Hussein Al-Baiaty: Wow, that’s so powerful. I love that so much because it ties into a deeper human essence, right? Like trust me, I know all about the teasing. I grew up an Arab kid in America. You know what I mean?

Denise Gosnell: Oh, yeah.

Hussein Al-Baiaty: It was just a lot of those stories, though, my parents did their best, especially by, different culture, different language, different everything. But it was that fine tuning, the relearning, the understanding of what’s possible for me, the opportunities that lie ahead, and how much that I tried to use that to drown out the BS that was happening in the moment. And I think things like, and I’m sure you can relate to this. Things that my father taught me, my mother were just like, “Everything’s temporary. Don’t dwell on this time. Everything moves along, and you’ll get better. Your language will get better.” And that was always so helpful in such a good reminder. Were those—did you have any of those kinds of things that you got from your mom and dad, perhaps, or uncles or aunts that supported you in some sort of way that kind of just reminded you that, “Hey, these things are—this is our life. And you’re right, you can work hard, you can achieve, do things. But these are subtle things that you got to know as a young person to go into that world.”

Denise Gosnell: Yeah, it’s so interesting, because as I was thinking about that, this week, and with the book and everything, the release. A lot of that’s been on my mind. And one of the things that my dad passed away three or four years ago, and—

Hussein Al-Baiaty: I’m sorry.

Denise Gosnell: One of the things he used to always talk about is that nothing is more important in life than family.
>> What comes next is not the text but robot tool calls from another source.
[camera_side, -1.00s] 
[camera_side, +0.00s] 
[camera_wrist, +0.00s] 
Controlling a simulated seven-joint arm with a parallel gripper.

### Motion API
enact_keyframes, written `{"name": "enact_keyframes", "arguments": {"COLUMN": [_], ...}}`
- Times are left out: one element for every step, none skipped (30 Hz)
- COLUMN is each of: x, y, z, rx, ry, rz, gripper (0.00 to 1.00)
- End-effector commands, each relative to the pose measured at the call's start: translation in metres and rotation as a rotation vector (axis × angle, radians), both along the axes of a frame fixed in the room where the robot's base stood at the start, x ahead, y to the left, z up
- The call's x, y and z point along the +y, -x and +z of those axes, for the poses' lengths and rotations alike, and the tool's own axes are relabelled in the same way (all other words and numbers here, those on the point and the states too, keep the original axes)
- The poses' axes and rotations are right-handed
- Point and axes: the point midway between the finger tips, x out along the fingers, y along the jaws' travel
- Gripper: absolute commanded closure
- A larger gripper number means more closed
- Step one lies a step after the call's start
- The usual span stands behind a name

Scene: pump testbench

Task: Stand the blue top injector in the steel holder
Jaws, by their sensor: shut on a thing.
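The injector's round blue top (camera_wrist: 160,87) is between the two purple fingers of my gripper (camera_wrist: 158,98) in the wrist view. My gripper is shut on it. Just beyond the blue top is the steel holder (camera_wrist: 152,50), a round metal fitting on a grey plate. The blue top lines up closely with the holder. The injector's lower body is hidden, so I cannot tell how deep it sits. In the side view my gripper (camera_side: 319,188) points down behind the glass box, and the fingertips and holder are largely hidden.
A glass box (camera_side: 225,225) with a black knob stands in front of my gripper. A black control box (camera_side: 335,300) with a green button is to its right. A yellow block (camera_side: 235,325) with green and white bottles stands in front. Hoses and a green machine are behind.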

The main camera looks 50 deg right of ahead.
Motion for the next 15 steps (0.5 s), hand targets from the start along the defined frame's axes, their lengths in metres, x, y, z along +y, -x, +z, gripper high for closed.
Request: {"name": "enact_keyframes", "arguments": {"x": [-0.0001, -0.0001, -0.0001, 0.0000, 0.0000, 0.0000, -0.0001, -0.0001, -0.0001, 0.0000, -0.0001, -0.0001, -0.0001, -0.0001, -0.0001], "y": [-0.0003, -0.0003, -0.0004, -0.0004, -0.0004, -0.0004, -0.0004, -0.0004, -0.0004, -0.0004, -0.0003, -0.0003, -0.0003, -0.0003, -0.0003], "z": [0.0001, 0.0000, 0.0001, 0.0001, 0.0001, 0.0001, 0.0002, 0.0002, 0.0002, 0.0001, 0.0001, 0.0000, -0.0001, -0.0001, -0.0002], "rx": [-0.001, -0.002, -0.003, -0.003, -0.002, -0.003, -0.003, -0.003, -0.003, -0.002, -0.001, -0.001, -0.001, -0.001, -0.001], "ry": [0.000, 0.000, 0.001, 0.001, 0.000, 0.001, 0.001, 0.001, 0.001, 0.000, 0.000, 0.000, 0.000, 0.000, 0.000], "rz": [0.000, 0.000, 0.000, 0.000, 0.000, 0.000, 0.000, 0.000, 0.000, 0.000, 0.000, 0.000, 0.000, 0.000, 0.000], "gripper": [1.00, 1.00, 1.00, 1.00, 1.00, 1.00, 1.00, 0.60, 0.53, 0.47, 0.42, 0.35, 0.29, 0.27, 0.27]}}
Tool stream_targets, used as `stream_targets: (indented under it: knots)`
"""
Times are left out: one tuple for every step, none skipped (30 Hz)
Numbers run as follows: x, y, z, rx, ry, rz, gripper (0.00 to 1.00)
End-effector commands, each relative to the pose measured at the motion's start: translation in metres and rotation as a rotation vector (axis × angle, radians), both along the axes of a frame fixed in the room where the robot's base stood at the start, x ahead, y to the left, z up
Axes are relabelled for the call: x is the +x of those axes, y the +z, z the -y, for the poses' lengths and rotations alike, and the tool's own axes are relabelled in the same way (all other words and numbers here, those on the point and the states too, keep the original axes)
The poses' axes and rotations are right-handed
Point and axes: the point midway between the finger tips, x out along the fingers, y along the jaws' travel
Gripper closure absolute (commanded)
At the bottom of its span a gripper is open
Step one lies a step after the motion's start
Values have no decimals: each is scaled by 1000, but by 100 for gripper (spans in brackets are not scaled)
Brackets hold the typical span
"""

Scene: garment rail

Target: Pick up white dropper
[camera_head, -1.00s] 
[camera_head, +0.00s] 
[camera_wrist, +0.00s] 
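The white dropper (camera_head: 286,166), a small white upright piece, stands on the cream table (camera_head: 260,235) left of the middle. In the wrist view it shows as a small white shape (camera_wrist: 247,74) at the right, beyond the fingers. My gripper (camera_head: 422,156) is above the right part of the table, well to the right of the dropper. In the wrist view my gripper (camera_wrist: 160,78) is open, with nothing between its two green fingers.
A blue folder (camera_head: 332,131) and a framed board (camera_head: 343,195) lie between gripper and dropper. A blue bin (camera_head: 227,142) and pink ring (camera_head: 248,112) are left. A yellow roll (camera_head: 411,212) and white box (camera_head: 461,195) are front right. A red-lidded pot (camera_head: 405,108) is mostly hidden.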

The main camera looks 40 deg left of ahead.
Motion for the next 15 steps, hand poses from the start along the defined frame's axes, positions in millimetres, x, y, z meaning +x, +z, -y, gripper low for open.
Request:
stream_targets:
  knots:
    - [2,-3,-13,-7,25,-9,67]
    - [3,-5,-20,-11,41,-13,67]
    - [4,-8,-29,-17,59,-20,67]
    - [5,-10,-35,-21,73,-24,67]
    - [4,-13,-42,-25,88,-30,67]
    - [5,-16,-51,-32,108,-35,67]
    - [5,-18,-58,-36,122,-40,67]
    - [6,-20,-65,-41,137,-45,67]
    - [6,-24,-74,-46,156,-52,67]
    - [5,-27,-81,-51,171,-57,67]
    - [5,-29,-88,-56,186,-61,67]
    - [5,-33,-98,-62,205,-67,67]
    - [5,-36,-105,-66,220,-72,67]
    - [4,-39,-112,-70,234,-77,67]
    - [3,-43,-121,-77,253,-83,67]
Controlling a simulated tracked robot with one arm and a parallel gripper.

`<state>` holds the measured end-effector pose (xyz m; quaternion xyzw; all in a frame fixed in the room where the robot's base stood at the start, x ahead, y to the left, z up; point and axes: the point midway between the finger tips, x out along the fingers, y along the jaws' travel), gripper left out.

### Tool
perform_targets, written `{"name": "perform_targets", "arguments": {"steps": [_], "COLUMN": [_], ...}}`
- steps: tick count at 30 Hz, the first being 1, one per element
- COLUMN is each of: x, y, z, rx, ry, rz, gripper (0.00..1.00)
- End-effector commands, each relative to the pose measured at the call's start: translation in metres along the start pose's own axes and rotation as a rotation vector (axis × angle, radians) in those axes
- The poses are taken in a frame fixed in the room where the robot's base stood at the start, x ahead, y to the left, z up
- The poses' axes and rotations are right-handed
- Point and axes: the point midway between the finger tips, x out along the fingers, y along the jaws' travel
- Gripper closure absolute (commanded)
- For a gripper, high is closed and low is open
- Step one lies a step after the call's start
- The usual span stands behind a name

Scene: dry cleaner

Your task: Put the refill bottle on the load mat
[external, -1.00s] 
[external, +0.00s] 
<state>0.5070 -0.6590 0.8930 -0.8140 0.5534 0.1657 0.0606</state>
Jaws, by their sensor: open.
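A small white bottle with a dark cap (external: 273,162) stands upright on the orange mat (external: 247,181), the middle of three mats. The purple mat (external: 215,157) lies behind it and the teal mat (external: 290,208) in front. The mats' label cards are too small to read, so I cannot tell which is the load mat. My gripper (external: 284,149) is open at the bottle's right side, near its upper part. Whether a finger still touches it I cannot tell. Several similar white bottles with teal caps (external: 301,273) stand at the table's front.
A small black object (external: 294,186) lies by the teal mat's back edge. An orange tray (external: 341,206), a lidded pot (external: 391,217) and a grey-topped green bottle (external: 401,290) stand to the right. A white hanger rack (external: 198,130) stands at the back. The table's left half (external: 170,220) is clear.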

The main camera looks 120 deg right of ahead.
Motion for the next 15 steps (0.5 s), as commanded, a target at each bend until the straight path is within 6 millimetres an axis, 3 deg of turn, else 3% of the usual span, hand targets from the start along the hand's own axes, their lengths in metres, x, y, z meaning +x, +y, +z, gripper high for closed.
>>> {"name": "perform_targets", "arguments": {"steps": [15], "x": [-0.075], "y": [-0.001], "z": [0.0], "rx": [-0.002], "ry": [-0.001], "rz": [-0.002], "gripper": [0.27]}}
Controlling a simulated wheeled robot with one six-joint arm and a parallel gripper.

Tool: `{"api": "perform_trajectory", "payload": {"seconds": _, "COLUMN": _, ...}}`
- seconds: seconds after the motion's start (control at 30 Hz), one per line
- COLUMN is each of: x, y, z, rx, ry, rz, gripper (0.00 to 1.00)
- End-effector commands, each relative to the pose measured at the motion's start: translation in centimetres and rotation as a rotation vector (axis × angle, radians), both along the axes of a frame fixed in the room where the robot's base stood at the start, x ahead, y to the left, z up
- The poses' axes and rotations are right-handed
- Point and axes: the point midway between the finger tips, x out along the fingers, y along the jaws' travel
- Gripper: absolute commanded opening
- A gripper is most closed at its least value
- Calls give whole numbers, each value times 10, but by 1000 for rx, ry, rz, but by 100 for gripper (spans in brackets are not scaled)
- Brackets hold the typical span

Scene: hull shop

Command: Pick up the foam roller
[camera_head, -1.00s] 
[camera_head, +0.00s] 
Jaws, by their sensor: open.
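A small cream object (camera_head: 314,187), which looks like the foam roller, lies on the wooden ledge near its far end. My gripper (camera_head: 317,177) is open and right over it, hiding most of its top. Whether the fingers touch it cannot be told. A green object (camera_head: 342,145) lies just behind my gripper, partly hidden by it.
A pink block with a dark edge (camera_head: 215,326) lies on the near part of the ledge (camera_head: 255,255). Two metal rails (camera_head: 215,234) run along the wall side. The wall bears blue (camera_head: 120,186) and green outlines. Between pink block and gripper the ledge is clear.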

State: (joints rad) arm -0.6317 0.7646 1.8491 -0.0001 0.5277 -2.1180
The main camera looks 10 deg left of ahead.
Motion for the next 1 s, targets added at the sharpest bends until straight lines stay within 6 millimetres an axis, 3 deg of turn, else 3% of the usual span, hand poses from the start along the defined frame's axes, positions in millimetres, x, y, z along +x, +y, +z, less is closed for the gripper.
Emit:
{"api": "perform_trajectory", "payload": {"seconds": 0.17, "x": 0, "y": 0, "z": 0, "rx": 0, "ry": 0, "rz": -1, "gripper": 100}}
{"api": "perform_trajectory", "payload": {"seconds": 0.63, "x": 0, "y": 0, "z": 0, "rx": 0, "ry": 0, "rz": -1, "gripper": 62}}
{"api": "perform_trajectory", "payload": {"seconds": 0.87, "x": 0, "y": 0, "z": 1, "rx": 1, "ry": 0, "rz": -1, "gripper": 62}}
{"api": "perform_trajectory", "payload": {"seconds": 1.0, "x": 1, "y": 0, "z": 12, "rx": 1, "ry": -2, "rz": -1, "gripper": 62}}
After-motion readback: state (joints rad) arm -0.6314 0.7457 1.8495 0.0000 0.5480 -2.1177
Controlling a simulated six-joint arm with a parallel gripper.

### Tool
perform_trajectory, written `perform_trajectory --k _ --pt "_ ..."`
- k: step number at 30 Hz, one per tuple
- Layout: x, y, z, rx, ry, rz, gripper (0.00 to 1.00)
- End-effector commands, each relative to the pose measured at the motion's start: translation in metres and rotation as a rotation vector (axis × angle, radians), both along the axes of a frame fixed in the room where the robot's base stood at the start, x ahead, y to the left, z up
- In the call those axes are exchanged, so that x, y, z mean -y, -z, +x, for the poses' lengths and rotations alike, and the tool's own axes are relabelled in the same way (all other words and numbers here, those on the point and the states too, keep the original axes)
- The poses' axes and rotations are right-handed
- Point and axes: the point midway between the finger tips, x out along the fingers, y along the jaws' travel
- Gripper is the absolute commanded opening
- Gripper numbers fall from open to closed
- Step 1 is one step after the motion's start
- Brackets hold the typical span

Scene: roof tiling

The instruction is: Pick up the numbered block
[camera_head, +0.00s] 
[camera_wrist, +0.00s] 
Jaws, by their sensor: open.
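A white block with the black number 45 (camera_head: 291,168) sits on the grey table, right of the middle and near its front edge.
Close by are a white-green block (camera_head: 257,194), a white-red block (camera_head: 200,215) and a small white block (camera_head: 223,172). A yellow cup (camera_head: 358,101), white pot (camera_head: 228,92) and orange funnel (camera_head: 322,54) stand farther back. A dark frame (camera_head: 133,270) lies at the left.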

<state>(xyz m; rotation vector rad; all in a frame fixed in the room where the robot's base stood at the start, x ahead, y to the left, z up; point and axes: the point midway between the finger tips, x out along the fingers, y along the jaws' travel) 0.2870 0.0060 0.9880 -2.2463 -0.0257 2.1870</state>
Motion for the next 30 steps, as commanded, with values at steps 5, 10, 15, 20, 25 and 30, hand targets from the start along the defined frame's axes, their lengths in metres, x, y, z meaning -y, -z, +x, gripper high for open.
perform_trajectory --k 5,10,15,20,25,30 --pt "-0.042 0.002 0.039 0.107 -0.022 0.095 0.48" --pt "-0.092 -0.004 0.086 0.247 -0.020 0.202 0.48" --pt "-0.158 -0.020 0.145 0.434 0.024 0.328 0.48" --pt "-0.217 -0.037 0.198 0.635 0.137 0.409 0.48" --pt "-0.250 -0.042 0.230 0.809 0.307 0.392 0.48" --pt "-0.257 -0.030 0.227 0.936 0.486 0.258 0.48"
And so, that’s one principle that I always learned from him but because I was caught in that cycle of wanting to make money, so no one could ever tease me again. I forgot that for a while. And part of my story we’re going to talk about today and part of the book and what it covers is how I found myself and what I did about it.

So, yeah, it’s like, yeah, he taught me, but just because he taught it to me, it doesn’t mean I didn’t ignore it when I was caught in that addictive cycle of working all the time. The other thing he taught me was that you’re only one good idea away from turning things around. Anytime you’re having a bad day, if you don’t have any money in your bank account, or you’re having a bad day, like, all you have to do is just think outside the box and come up with a good idea that others will benefit from and tomorrow, you can have money in your bank account. I watched my dad do that in the scrap business. He’d go to auctions. He would, he was so ingenious, like the way he could come up with things and put you—he’d find something other people thought was junk and turn it into something valuable that somebody else thought was a treasure. And I watched him do that hundreds of times. I’m just like, “Wow, we could have no money in our bank account one day, and then tomorrow, he could make $10,000 by finding this junk thing that somebody else wanted, because it was a collectible or whatever.” So, that was just like—

Hussein Al-Baiaty: That’s very powerful.

Denise Gosnell: Never giving up on the fact that no matter how stressed you are, as a business owner or human being that if you just give yourself the space to think outside the box, you can solve so much with your own thought if you give yourself the space instead of being caught in the hustle machine that I had become addicted to, because I just wanted to be so successful that I got caught in the American grind machine, as I call it.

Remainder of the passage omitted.